Il capo militare era ritenuto responsabile di violazioni dei diritti umani contro migranti e rifugiati, tra cui torture, corruzione e il traffico di persone dentro e fuori dalle carceri libiche. Nei suoi confronti, il Centro Europeo per i Diritti Umani e Costituzionali (Ecchr) aveva depositato un esposto in cui venivano riportati tutti i crimini di cui era accusato. Su Al-Kikli non pendeva un mandato d'arresto internazionale ma in vari rapporti l'Onu lo aveva identificato tra gli autori di crimini e abusi.

Al-Kikli sarebbe caduto in un imboscata ordinata da Mahmoud Hamza, comandante della 444° brigata da combattimento, altro gruppo armato noto nella Libia occidentale, ed eseguita sotto la supervisione del capitano Musaab Zariq, uno degli ufficiali della brigata. Secondo quanto risulta, l'uomo sarebbe stato attirato per partecipare a una riunione. Nell'operazione sarebbero state uccise anche le sue guardie del corpo.

Nelle ore successive all'uccisione, Tripoli è finita al centro di tensioni. Nella città si sono verificati una serie di scontri che hanno innalzato il livello di paura nel Paese, tanto da spingere il ministero degli Interni a invitare i residenti a non lasciare le proprie case. Al momento la situazioni sembra essersi stabilizzata e le autorità libiche hanno annunciato di star compiendo ogni sforzo per mantenere la sicurezza.

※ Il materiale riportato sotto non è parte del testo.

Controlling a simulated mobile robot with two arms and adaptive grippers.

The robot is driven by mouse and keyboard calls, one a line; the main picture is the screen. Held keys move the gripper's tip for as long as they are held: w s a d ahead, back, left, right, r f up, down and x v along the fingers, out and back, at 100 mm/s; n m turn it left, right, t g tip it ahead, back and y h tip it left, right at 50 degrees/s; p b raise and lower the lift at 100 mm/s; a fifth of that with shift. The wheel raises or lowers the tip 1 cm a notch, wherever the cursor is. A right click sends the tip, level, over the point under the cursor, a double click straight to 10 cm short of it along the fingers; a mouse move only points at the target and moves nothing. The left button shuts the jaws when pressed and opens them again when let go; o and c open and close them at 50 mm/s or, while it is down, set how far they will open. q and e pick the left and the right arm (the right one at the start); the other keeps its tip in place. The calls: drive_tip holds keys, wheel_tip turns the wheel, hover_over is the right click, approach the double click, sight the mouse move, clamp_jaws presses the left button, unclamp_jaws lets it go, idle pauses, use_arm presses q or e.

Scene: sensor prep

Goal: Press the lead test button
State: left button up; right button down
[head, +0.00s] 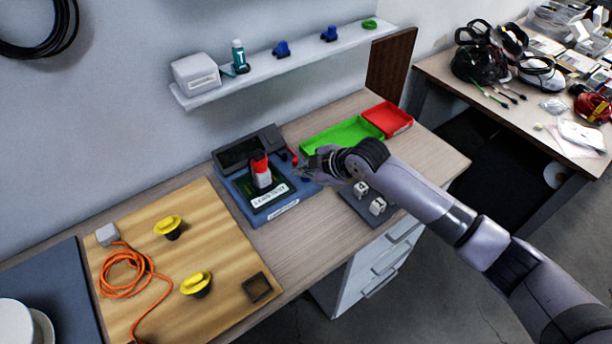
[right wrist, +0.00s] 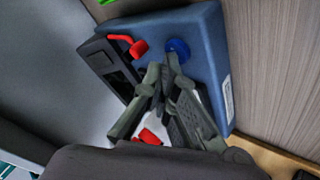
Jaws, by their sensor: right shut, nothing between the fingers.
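The blue lead tester (head: 232,188) stands on the desk, with a dark screen (head: 240,154) at its back and white labels on its front. A red and white item (head: 262,172) stands upright on its dark plate. In the right wrist view the tester (right wrist: 208,42) carries a round blue button (right wrist: 178,48) and a red lead or lever (right wrist: 138,46). My right gripper (head: 308,168) is shut and empty over the tester's right side. In the right wrist view its fingertips (right wrist: 164,70) are right beside the button; I cannot tell whether they touch it. My left gripper is out of view.
A green tray (head: 340,137) and a red tray (head: 390,117) lie behind my right arm. A grey mat with small white blocks (head: 377,206) lies beneath it. A wooden board (head: 225,235) with an orange cable (head: 125,272) and yellow knobs is at left. A shelf (head: 290,62) hangs above.

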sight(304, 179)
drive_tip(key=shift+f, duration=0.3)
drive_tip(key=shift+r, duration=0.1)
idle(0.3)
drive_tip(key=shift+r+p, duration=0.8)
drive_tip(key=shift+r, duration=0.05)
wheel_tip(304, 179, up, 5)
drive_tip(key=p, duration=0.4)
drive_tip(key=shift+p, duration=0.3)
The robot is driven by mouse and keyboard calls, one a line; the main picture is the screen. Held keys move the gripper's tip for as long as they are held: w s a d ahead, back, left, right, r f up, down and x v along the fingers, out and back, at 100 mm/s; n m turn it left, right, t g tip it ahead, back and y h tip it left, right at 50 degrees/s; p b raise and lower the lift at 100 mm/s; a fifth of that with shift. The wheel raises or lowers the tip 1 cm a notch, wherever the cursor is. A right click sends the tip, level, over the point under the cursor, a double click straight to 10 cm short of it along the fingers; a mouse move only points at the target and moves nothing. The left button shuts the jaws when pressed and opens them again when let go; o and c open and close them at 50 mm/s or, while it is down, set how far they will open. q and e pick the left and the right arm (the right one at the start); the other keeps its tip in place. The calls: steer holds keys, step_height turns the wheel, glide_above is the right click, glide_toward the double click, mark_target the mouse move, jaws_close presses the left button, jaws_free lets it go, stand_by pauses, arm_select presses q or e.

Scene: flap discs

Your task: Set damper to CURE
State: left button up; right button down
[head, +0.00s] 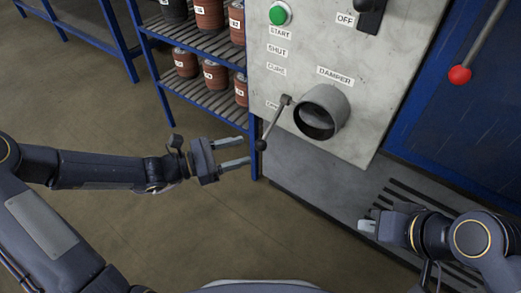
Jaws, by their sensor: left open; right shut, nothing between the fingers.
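The damper (322,112) is a grey round duct on the light grey panel, under a DAMPER label (336,76). Its lever (274,122) runs down and left from a pivot near the OPEN-end label to a dark knob (261,145). The CURE label (276,69) is above the lever, below the SHUT label (277,51). The lowest label (272,105) is partly hidden by the lever. My left gripper (240,152) is open, its fingers pointing right, just left of the knob and seemingly apart from it. My right gripper (367,226) is shut and empty, low at the right.
A green button (280,13) is by the START label, and a dark switch (371,14) by OFF. A red-knobbed lever (460,75) hangs at the upper right. A blue rack (205,95) with labelled reddish cans stands left. A slotted grey ledge (400,190) lies below.

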La sua morte, riferita dai media libici, tra cui The Libya Update, ha innescato un'ondata di reazioni sui sociali in quanto Al-Kikli era considerato uno dei comandanti di milizia più  temuti nella Libia occidentale. Secondo l'account X di Refugees in Libya, Al-Kikli "è stato a lungo accusato da organizzazioni locali e internazionali per i diritti umani, tra cui Amnesty International, di gravi abusi, tra cui torture, sparizioni forzate ed esecuzioni extragiudiziali". Secondo fonti concordanti, "il suo gruppo armato operava nella quasi totale impunità avvalendosi della legittimità statale garantita dal governo di Unità nazionale, in particolare sotto la guida di Abdelhamid Dabaiba".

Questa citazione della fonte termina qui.